The Van Persie signing is great, it smacks of the Berbatov signing a few years ago (though RVP is much better) and I believe the effect will be similar as it was in 2008, when it gave them added depth at those inevitable times when one or two of their strikers goes down or is tired from European and FA/Carling Cup competitions.
The fact of it is, when you’re competing in four or more competitions, you need at least four quality strikers. Signing RVP simply makes those four strikers better. Don’t weep for Danny Welbeck just yet. I imagine we’ll see a lot of him in the EPL, though I would expect Chich’s role to be even more limited than it was last year.

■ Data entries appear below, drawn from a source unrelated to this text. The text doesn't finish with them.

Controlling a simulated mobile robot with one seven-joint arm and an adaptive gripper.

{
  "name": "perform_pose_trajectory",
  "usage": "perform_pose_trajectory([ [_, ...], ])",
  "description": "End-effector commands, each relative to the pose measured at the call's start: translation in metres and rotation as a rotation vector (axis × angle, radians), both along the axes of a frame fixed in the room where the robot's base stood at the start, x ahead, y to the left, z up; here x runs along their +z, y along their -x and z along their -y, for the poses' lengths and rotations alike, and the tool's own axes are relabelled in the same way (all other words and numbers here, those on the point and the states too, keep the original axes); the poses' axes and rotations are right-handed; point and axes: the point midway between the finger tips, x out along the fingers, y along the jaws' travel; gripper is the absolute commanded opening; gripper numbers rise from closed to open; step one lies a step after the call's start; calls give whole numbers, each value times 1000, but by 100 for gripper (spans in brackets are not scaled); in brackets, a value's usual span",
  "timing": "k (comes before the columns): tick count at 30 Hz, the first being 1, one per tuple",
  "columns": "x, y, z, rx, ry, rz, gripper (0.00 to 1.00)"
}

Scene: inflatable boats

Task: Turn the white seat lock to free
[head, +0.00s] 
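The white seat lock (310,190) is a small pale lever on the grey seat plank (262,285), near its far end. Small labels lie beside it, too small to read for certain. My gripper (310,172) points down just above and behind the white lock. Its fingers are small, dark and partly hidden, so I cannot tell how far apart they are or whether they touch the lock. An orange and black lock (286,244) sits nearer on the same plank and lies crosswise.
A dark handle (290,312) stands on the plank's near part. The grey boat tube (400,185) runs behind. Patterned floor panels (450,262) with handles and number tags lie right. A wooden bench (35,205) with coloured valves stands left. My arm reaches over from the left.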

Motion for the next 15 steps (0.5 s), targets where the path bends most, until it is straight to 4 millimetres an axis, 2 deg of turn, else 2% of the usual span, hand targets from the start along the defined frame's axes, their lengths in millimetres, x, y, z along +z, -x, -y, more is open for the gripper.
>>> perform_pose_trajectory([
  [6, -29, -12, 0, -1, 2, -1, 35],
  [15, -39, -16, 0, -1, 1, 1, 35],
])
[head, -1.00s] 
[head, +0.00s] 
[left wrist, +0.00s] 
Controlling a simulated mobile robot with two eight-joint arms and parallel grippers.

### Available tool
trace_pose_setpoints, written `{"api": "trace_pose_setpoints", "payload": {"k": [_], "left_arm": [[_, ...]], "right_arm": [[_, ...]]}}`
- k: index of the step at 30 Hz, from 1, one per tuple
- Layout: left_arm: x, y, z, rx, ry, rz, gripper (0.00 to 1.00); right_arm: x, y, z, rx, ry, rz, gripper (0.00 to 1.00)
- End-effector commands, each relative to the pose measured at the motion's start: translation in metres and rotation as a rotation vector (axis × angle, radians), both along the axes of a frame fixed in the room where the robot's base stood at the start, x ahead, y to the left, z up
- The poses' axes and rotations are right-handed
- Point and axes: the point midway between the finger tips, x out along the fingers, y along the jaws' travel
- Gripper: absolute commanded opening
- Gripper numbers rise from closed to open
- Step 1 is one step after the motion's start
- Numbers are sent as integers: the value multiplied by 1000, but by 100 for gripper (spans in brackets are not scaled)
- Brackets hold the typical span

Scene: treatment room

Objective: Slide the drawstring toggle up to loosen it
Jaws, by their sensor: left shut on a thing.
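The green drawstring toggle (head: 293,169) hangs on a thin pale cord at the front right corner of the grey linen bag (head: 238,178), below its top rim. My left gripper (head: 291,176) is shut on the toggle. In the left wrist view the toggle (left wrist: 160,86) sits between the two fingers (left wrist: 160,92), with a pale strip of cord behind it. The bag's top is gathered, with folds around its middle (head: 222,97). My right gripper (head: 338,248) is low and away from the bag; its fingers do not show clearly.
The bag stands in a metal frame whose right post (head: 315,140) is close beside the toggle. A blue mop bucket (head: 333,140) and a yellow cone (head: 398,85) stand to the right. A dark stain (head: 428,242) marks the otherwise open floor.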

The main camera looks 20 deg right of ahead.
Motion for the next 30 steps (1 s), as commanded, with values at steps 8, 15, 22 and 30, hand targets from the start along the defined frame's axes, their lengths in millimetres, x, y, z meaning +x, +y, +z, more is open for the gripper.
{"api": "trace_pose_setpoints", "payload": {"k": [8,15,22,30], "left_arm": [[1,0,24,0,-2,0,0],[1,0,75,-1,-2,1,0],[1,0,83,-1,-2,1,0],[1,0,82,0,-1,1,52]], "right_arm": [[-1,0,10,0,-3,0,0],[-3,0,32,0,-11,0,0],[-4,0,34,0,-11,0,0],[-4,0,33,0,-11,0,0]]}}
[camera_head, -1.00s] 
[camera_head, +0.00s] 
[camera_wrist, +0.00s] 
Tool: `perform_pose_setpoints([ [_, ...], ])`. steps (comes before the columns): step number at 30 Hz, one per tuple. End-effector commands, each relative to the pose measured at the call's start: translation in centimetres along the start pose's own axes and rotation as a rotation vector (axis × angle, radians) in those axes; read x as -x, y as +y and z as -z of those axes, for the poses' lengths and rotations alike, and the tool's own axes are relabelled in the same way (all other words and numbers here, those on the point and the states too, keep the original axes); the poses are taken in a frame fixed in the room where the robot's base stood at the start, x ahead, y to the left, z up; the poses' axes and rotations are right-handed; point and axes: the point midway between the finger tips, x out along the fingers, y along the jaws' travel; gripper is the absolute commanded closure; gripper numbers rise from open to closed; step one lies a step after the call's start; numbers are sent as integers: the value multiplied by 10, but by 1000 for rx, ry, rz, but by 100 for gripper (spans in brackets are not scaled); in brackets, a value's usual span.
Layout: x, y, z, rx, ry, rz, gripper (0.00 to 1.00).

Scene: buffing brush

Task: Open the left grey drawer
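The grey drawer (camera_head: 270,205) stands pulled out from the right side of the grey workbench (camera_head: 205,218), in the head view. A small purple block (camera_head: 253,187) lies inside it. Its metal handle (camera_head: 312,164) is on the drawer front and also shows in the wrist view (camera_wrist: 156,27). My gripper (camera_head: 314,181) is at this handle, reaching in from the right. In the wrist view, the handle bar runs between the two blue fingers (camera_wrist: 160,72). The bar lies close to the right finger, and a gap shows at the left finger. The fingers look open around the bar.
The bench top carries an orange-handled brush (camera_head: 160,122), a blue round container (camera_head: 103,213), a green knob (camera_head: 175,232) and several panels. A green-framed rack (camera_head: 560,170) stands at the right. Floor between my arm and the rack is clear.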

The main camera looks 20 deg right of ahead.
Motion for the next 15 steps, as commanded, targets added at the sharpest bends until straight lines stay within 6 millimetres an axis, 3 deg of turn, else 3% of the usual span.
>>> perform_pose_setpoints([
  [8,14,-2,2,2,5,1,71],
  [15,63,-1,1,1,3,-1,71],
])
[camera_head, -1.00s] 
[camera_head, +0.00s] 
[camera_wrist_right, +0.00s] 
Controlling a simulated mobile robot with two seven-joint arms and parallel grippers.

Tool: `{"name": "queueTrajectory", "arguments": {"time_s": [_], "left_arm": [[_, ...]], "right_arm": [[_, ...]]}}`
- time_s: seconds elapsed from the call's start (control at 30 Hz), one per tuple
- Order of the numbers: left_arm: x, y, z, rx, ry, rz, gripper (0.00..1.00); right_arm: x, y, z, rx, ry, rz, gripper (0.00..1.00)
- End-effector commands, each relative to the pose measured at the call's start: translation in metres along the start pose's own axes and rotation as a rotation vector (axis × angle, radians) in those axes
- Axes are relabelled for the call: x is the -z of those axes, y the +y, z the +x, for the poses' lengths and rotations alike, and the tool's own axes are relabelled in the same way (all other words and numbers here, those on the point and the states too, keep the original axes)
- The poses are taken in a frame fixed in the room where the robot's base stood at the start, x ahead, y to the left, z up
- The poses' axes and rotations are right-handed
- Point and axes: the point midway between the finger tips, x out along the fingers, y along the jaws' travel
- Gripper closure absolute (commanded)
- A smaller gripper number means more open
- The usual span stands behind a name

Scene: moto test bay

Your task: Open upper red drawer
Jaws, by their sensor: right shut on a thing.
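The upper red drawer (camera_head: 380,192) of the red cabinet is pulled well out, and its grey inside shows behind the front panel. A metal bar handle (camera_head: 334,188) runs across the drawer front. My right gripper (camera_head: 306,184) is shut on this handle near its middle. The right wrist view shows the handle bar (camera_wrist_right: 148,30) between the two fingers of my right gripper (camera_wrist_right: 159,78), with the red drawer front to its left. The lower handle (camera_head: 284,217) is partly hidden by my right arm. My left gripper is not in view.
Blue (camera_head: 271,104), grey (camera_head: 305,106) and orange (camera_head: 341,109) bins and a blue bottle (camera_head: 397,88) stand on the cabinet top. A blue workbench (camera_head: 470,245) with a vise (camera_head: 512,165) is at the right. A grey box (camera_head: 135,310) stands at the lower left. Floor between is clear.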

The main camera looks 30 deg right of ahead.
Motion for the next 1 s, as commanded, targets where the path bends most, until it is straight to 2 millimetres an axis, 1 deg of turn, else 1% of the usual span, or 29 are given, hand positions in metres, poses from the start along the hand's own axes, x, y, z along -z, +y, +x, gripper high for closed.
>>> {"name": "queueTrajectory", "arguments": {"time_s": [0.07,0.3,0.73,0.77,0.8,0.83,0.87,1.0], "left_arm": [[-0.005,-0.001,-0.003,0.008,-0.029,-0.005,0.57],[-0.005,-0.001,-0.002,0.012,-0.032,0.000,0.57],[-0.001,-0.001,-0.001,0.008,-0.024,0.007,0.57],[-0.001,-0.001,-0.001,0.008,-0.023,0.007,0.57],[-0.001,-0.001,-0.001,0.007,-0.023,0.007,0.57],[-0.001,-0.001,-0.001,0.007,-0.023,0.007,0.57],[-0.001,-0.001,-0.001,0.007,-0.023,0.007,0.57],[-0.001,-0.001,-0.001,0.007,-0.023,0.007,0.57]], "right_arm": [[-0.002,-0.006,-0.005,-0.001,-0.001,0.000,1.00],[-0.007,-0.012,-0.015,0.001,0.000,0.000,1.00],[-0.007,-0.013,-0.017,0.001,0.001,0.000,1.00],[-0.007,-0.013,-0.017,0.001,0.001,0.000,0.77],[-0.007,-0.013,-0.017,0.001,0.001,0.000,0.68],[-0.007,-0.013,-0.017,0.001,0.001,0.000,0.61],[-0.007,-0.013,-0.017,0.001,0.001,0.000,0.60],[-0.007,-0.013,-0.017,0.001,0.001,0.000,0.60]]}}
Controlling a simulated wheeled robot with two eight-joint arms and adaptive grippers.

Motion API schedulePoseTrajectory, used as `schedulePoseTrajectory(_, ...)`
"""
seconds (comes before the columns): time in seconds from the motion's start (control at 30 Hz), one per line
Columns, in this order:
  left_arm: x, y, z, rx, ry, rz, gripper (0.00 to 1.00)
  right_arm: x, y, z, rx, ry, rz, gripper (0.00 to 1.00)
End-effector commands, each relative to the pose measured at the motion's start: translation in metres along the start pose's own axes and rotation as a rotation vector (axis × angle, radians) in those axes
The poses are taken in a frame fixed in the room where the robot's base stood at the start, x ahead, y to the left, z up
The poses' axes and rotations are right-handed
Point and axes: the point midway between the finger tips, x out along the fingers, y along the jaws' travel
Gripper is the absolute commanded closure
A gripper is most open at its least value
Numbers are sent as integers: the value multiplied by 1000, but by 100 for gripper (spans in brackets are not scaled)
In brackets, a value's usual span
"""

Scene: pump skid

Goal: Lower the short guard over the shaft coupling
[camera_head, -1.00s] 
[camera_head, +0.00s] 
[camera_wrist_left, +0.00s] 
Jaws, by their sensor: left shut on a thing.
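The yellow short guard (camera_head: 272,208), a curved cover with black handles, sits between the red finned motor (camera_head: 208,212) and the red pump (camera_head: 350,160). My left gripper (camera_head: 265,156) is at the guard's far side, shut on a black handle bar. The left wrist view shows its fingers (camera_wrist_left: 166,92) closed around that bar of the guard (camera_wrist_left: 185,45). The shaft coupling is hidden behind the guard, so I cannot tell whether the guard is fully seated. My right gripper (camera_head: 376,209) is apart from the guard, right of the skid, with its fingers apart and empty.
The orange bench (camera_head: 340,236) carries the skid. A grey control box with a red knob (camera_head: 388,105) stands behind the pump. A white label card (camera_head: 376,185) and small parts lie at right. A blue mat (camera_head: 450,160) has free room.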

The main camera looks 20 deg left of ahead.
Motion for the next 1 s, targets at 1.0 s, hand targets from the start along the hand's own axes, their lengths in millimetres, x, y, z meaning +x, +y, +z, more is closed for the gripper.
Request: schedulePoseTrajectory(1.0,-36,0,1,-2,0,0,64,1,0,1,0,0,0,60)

I’m not as high on their wingers as some of you. It’s my opinion that all of them are quite mercurial, but again, it’s a numbers game. You can play a combination of Nani, Valencia and Ashley Young based on who is on form.
I’ve had a raging clue thinking about writing this next section so I’ll just dive into it. Shinji Kagawa is so fucking awesome. He was the second best player on Dortmund (behind clue-machine Mario Gotze), and the case could be made that that was the case even when Nuri Sahin was part of the squad. I think people are going to be surprised about how deep he drops to link the defense and the attack. He’s really not a winger, and I would hesitate to even brand him as a trequartista, since that is closer to the role that the aforementioned Gotze played last year. If not for Eden Hazard, he would be the player I am most excited about seeing suit up in the Prem this year. This will be my most controversial statement, but I think he’s now the most technically-gifted player on Manchester United, taking that mantle from Nani.
Yes, there are questions at the back, and they haven’t really done anything to improve upon that. Whether Vidic can recreate his form from two years ago is easily the biggest of those questions. If that chip falls into place then all of their problems are made less noticeable and players like Jones and Smalling don’t have to shoulder as much of the burden for them to have a stout backline.